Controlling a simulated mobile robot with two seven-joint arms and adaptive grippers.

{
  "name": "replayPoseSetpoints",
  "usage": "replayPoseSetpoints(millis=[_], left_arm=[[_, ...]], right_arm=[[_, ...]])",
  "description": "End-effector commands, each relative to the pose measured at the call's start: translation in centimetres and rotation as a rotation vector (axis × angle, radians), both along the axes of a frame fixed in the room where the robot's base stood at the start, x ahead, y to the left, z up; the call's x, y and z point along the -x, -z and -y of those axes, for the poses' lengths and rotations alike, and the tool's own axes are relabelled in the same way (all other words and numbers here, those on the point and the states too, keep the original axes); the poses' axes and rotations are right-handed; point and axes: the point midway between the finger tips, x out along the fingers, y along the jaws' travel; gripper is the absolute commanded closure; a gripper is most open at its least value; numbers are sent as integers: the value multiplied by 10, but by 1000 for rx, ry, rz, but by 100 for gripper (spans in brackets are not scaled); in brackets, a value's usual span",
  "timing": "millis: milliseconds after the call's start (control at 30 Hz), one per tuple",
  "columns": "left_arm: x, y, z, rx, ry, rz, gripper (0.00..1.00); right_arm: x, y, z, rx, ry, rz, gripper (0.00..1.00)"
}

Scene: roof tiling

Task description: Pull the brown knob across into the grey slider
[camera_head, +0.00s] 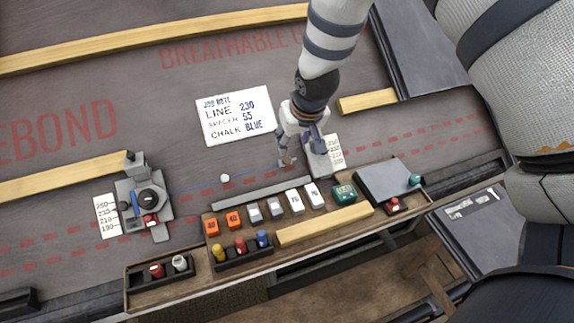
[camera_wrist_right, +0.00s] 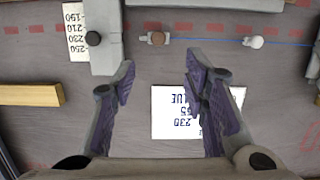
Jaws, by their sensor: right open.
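The brown knob (camera_wrist_right: 155,39) lies at the end of the blue chalk line, just beside the grey slider (camera_wrist_right: 106,58) and apart from its body. In the head view the knob (camera_head: 287,161) is small, left of the slider (camera_head: 318,160). My right gripper (camera_wrist_right: 159,72) is open and empty. In the wrist view its fingertips sit on the note side of the knob, one to each side of it, with a gap before the knob. In the head view the right gripper (camera_head: 301,138) hangs close above the knob and slider and partly hides the slider. My left gripper is not in view.
A white knob (camera_head: 225,178) sits farther along the line, toward the chalk-line device (camera_head: 148,200) at left. A white note (camera_head: 236,115) lies behind. A wooden tray (camera_head: 210,276) with colored blocks and bottles lies in front. Bare roof membrane surrounds the line.

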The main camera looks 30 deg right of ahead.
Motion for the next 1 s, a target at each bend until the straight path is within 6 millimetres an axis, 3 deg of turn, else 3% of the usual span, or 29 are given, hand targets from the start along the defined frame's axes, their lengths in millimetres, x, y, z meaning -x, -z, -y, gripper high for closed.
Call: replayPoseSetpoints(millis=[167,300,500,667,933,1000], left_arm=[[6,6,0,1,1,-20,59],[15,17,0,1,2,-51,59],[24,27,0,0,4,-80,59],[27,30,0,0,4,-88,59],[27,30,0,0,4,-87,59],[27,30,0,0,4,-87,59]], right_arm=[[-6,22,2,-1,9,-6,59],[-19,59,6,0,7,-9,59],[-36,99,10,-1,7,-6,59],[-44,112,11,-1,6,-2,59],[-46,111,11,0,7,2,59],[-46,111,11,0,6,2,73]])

○ ○ ○

__What this task involves__: Write out each line of the data exactly; the images should be left out.

__Response to this task__:
Controlling a simulated mobile robot with two seven-joint arms and adaptive grippers.

{
  "name": "replayPoseSetpoints",
  "usage": "replayPoseSetpoints(millis=[_], left_arm=[[_, ...]], right_arm=[[_, ...]])",
  "description": "End-effector commands, each relative to the pose measured at the call's start: translation in centimetres and rotation as a rotation vector (axis × angle, radians), both along the axes of a frame fixed in the room where the robot's base stood at the start, x ahead, y to the left, z up; the call's x, y and z point along the -x, -z and -y of those axes, for the poses' lengths and rotations alike, and the tool's own axes are relabelled in the same way (all other words and numbers here, those on the point and the states too, keep the original axes); the poses' axes and rotations are right-handed; point and axes: the point midway between the finger tips, x out along the fingers, y along the jaws' travel; gripper is the absolute commanded closure; a gripper is most open at its least value; numbers are sent as integers: the value multiplied by 10, but by 1000 for rx, ry, rz, but by 100 for gripper (spans in brackets are not scaled); in brackets, a value's usual span",
  "timing": "millis: milliseconds after the call's start (control at 30 Hz), one per tuple",
  "columns": "left_arm: x, y, z, rx, ry, rz, gripper (0.00..1.00); right_arm: x, y, z, rx, ry, rz, gripper (0.00..1.00)"
}

Scene: roof tiling

Task description: Pull the brown knob across into the grey slider
[camera_head, +0.00s] 
[camera_wrist_right, +0.00s] 
Jaws, by their sensor: right open.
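The brown knob (camera_wrist_right: 155,39) lies at the end of the blue chalk line, just beside the grey slider (camera_wrist_right: 106,58) and apart from its body. In the head view the knob (camera_head: 287,161) is small, left of the slider (camera_head: 318,160). My right gripper (camera_wrist_right: 159,72) is open and empty. In the wrist view its fingertips sit on the note side of the knob, one to each side of it, with a gap before the knob. In the head view the right gripper (camera_head: 301,138) hangs close above the knob and slider and partly hides the slider. My left gripper is not in view.
A white knob (camera_head: 225,178) sits farther along the line, toward the chalk-line device (camera_head: 148,200) at left. A white note (camera_head: 236,115) lies behind. A wooden tray (camera_head: 210,276) with colored blocks and bottles lies in front. Bare roof membrane surrounds the line.

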The main camera looks 30 deg right of ahead.
Motion for the next 1 s, a target at each bend until the straight path is within 6 millimetres an axis, 3 deg of turn, else 3% of the usual span, or 29 are given, hand targets from the start along the defined frame's axes, their lengths in millimetres, x, y, z meaning -x, -z, -y, gripper high for closed.
Call: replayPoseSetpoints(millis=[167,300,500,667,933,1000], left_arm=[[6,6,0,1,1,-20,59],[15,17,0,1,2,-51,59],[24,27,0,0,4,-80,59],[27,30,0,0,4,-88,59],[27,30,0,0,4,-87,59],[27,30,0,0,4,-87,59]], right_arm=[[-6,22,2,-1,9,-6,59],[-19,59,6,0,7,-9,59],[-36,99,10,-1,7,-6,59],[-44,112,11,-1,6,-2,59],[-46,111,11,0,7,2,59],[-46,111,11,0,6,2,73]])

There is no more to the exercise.